## BEGIN
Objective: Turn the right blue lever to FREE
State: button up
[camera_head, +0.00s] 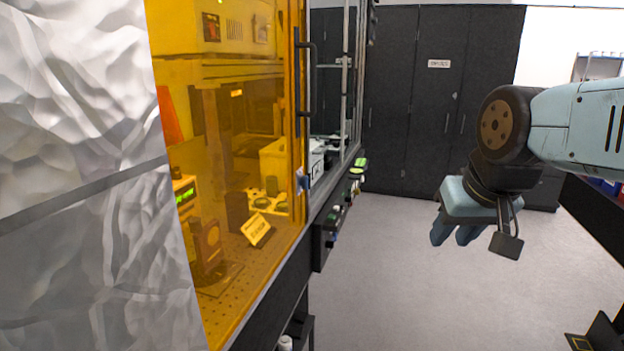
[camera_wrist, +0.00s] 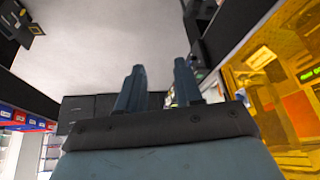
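A small blue part (camera_head: 303,181), possibly a blue lever, sits at the right edge of the orange enclosure door (camera_head: 235,190) in the head view. It is too small to read its position or any FREE label. My gripper (camera_head: 455,238) hangs in free air to the right, well apart from the enclosure, with its fingers pointing down. In the wrist view my gripper (camera_wrist: 156,75) shows two blue-grey fingers with a gap between them and nothing held. No lever can be made out clearly in the wrist view.
A black ledge with small knobs and green-topped parts (camera_head: 359,163) runs along the enclosure's front. A crinkled silver panel (camera_head: 85,190) fills the left. Dark cabinets (camera_head: 425,100) stand at the back. The grey floor (camera_head: 390,280) between is clear.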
## END
Print the whole listing above once more, word for word, without its pictures.

▸ **Solution to this task**
Objective: Turn the right blue lever to FREE
State: button up
[camera_head, +0.00s] 
[camera_wrist, +0.00s] 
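A small blue part (camera_head: 303,181), possibly a blue lever, sits at the right edge of the orange enclosure door (camera_head: 235,190) in the head view. It is too small to read its position or any FREE label. My gripper (camera_head: 455,238) hangs in free air to the right, well apart from the enclosure, with its fingers pointing down. In the wrist view my gripper (camera_wrist: 156,75) shows two blue-grey fingers with a gap between them and nothing held. No lever can be made out clearly in the wrist view.
A black ledge with small knobs and green-topped parts (camera_head: 359,163) runs along the enclosure's front. A crinkled silver panel (camera_head: 85,190) fills the left. Dark cabinets (camera_head: 425,100) stand at the back. The grey floor (camera_head: 390,280) between is clear.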

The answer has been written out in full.